Task statement
Reproduce exactly the lines starting at the line that contains "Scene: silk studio" and ending at the line that contains "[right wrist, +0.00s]". Omit pictures.

Given records
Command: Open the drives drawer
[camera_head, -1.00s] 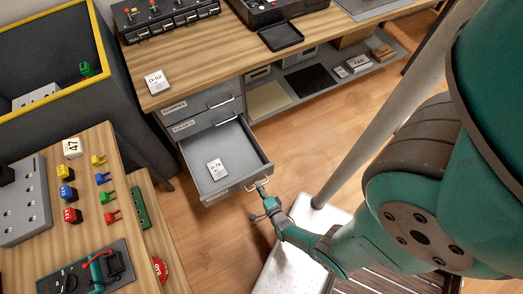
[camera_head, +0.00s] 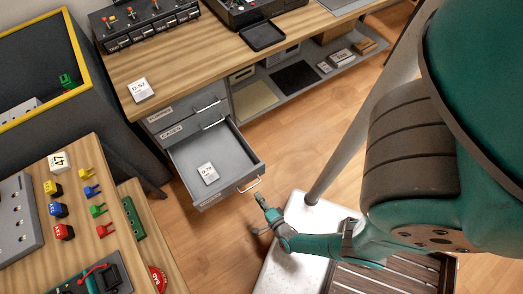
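A grey drawer unit under the wooden bench has three drawers. The lowest drawer (camera_head: 225,160) is pulled well out, and a white card (camera_head: 208,173) lies inside it. Its front label (camera_head: 210,200) is too small to read, so I cannot tell whether it says drives. Its bar handle (camera_head: 249,184) is on the front. The middle drawer (camera_head: 192,125) and the top drawer (camera_head: 187,104) are shut. My gripper (camera_head: 257,214) is just in front of the open drawer's handle, apart from it. Its fingers look spread and empty.
A side table (camera_head: 100,205) at the lower left holds coloured plugs and a meter. A dark bin with a yellow rim (camera_head: 82,50) stands behind it. The bench's low shelf (camera_head: 290,80) holds boxes. Wooden floor (camera_head: 185,235) is clear left of my gripper.

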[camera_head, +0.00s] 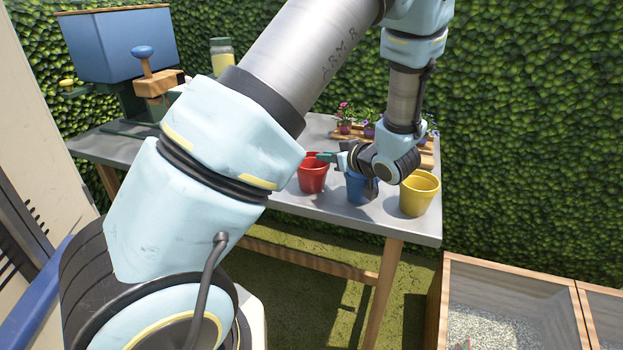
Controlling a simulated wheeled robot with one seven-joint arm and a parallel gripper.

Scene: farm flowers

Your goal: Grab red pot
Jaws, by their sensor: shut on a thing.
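The red pot (312,178) stands upright on the grey table (421,228), left of a blue pot (357,188) and a yellow pot (418,196). My gripper (329,157) reaches in from the right, with a teal fingertip at the right side of the red pot's rim. It is shut on the red pot, at the rim. The exact finger contact is small and partly hidden. My wrist partly covers the blue pot. The red pot appears to rest on the tabletop.
Small potted flowers (345,117) stand in a wooden holder behind the pots. A jar (222,53) and a blue-hoppered machine (115,46) are at the back left. A wooden-framed bed (512,268) is at lower right. A hedge closes the back.

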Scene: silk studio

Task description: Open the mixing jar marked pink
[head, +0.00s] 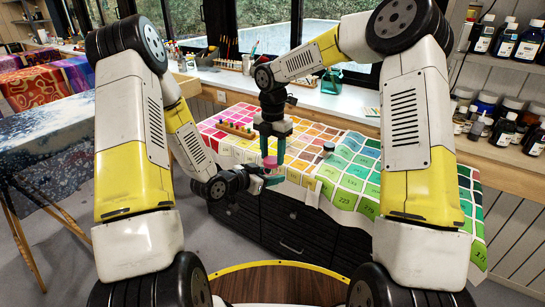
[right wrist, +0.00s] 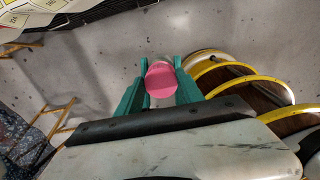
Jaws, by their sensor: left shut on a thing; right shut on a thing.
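The mixing jar has a pink lid (head: 270,162) and hangs in the air at the near edge of the colour-chart table. My left gripper (head: 271,180) comes in from the side and is shut on the jar's body, which its fingers mostly hide. My right gripper (head: 277,152) points down from above and is shut on the pink lid. In the right wrist view the pink lid (right wrist: 162,82) shows between the green fingers, with a paler part of the jar behind it. Whether the lid is apart from the body cannot be told.
The table's cloth of colour squares (head: 345,185) bears a small jar with a dark lid (head: 328,149) and a rack of coloured pegs (head: 235,129). Bottles (head: 505,45) crowd the right shelves. A dyed cloth (head: 45,115) covers a trestle at left.

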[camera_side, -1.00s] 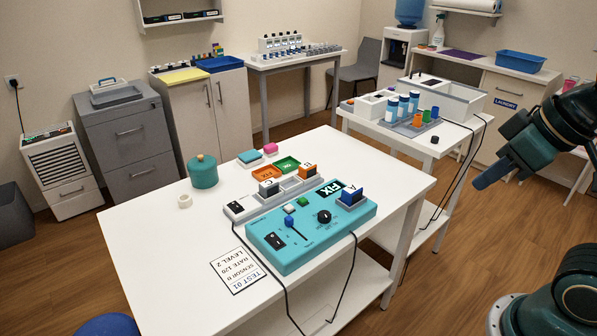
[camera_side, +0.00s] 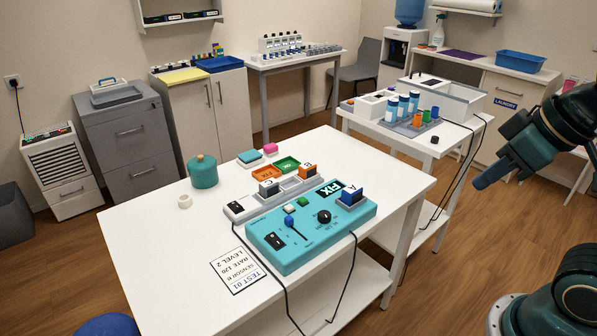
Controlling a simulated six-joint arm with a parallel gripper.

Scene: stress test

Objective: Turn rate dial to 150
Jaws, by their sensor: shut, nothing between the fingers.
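A teal control box (camera_side: 283,258) lies on the white table (camera_side: 160,250). A round black dial (camera_side: 324,216) is on its top, right of a slider with a blue knob (camera_side: 290,221). The dial's markings are too small to read. My gripper (camera_side: 482,184) is shut and empty, in the air to the right of the table, well apart from the dial.
A printed card (camera_side: 238,270) reads TEST 01, SENSOR B, RATE 120, LEVEL 2. A grey strip (camera_side: 240,208) with blocks sits behind the box. Black cables hang over the table's front edge. A side table (camera_side: 470,132) with bottles stands behind.

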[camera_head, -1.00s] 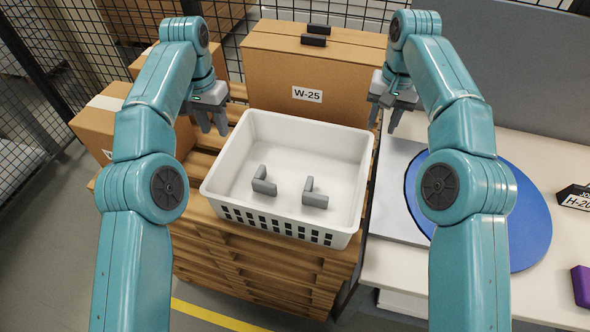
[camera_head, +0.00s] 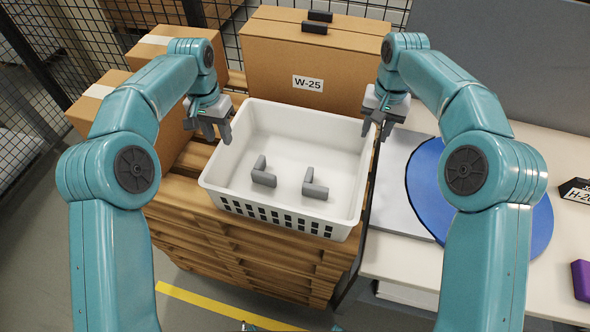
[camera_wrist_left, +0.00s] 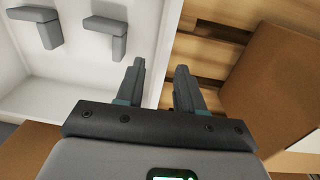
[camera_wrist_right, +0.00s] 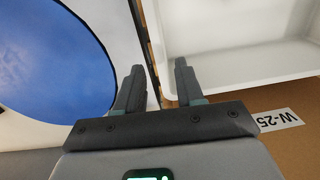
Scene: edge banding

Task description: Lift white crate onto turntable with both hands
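The white crate (camera_head: 232,214) sits on the stacked wooden pallets, with two grey L-shaped pieces (camera_head: 264,173) (camera_head: 314,186) inside it. My left gripper (camera_head: 218,136) is open at the crate's left wall; in the left wrist view its fingers (camera_wrist_left: 160,82) stand apart around the line of the crate's rim (camera_wrist_left: 163,60). My right gripper (camera_head: 376,128) is open at the crate's right wall; in the right wrist view its fingers (camera_wrist_right: 158,84) are apart, with the rim (camera_wrist_right: 158,40) between them. I cannot tell whether either touches the rim. The blue turntable (camera_head: 520,215) lies on the bench to the right.
A cardboard box marked W-25 (camera_head: 300,62) stands right behind the crate. More boxes (camera_head: 150,100) stand at the left. The pallets (camera_head: 235,250) carry the crate. The white bench (camera_head: 400,265) holds a dark label block (camera_head: 576,192) and a purple block (camera_head: 581,280).

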Response
Scene: silk studio

Task description: Open the mixing jar marked pink
[head, +0.00s] 
[right wrist, +0.00s] 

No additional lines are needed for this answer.